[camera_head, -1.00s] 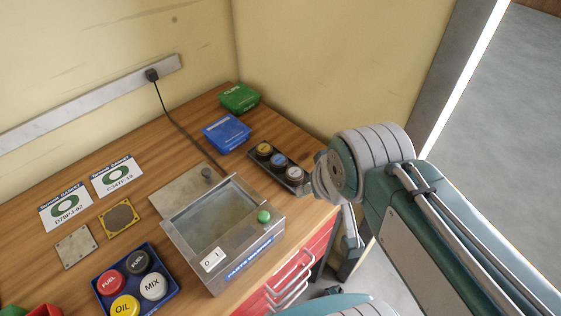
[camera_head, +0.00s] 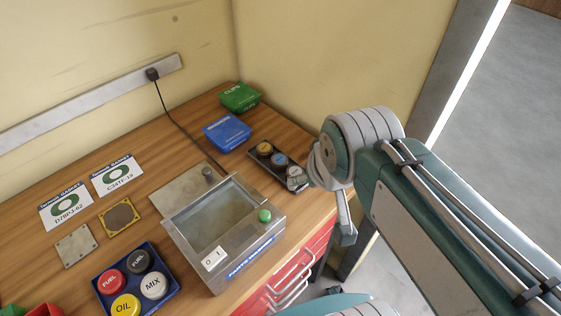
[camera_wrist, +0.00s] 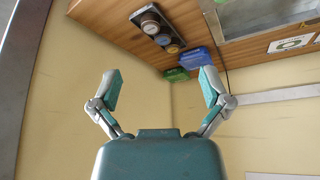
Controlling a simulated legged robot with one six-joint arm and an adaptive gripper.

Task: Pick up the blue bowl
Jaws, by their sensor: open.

###

**Written problem**
Copy out each line exactly, without the pictures.

**Reply to the task**
[camera_head, -1.00s] 
[camera_head, +0.00s] 
[camera_wrist, +0.00s] 
Controlling a simulated legged robot with one six-joint arm and an adaptive gripper.

Task: Pick up the blue bowl
Jaws, by their sensor: open.

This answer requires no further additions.